# What is needed
Look through the data for the string "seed". Copy every line where it is found.

# Stored data
===
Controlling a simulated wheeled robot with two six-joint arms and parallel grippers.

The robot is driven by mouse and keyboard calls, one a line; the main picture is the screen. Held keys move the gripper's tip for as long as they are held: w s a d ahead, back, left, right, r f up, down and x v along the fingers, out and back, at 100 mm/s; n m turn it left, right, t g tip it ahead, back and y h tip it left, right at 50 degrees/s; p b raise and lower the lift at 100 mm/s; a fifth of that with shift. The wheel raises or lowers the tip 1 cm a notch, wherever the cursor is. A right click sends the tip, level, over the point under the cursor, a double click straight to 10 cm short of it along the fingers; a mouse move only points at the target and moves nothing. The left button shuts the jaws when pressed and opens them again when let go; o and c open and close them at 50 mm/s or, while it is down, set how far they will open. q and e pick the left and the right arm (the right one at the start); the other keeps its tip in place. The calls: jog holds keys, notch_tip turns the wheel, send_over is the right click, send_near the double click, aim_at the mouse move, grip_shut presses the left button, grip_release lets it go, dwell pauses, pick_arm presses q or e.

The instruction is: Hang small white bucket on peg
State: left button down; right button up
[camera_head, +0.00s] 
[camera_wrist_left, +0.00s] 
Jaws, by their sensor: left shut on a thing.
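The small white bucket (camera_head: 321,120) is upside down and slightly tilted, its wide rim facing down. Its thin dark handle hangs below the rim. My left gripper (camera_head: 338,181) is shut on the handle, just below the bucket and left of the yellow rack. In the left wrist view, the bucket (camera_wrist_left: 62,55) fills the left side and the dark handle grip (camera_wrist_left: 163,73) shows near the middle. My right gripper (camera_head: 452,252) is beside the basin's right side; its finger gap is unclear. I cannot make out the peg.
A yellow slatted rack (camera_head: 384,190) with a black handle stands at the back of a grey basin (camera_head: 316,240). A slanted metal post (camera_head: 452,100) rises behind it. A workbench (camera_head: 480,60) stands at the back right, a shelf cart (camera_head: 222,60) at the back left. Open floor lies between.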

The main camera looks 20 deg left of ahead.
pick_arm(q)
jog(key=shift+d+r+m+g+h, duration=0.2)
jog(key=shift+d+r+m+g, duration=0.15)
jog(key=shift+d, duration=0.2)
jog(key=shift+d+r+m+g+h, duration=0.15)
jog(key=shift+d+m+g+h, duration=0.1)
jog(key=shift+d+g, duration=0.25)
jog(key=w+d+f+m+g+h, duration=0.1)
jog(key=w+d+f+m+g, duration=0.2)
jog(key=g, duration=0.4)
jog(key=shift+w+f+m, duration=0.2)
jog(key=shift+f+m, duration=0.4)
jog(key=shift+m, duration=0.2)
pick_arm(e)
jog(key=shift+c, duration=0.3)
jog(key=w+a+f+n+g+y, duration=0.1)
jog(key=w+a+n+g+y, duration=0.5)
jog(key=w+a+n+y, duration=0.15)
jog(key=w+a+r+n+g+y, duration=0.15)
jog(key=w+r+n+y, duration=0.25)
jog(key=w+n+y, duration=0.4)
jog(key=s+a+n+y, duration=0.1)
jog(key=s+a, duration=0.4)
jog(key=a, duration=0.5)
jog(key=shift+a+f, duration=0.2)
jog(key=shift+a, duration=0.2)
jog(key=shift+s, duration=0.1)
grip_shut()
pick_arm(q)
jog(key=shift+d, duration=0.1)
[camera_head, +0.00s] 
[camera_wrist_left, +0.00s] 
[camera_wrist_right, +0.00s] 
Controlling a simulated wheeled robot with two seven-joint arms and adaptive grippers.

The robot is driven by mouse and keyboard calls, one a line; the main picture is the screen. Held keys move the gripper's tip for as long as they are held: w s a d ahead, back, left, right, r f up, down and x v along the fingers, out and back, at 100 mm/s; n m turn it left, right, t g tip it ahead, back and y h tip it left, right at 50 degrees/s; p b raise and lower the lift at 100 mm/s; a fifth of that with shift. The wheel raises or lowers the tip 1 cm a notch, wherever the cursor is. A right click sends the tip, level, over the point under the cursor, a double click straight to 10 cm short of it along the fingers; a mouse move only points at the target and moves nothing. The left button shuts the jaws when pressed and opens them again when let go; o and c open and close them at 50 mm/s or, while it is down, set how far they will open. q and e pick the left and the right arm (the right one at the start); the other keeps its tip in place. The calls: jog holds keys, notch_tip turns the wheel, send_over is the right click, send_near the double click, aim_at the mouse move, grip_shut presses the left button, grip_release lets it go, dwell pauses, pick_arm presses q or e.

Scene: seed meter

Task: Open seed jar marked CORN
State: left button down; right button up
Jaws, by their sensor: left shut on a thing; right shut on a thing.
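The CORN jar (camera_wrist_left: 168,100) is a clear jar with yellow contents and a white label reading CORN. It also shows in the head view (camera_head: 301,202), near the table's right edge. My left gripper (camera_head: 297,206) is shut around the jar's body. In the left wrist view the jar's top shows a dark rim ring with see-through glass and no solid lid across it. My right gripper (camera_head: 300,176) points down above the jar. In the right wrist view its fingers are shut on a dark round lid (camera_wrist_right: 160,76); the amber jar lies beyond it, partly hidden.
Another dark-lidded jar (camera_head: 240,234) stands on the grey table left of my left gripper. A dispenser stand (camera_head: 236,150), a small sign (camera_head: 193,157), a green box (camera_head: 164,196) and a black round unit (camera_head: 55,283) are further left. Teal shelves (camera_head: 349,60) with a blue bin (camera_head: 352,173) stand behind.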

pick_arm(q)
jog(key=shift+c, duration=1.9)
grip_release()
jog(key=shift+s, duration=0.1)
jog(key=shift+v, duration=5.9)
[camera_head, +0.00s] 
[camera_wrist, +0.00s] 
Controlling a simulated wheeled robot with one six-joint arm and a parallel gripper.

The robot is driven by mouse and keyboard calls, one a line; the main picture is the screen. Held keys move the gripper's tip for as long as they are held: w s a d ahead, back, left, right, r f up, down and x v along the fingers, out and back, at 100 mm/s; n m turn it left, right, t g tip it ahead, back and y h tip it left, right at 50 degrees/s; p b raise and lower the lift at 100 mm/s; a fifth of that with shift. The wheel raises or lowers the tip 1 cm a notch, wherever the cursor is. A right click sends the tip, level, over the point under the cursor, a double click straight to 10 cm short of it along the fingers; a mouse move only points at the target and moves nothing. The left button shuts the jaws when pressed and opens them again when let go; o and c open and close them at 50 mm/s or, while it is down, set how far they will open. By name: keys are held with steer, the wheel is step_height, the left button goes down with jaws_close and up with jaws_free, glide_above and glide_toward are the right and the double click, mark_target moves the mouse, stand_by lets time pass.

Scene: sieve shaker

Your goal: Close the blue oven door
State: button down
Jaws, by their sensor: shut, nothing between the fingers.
===
# Solution to the exercise
Scene: seed meter
Task: Open seed jar marked CORN

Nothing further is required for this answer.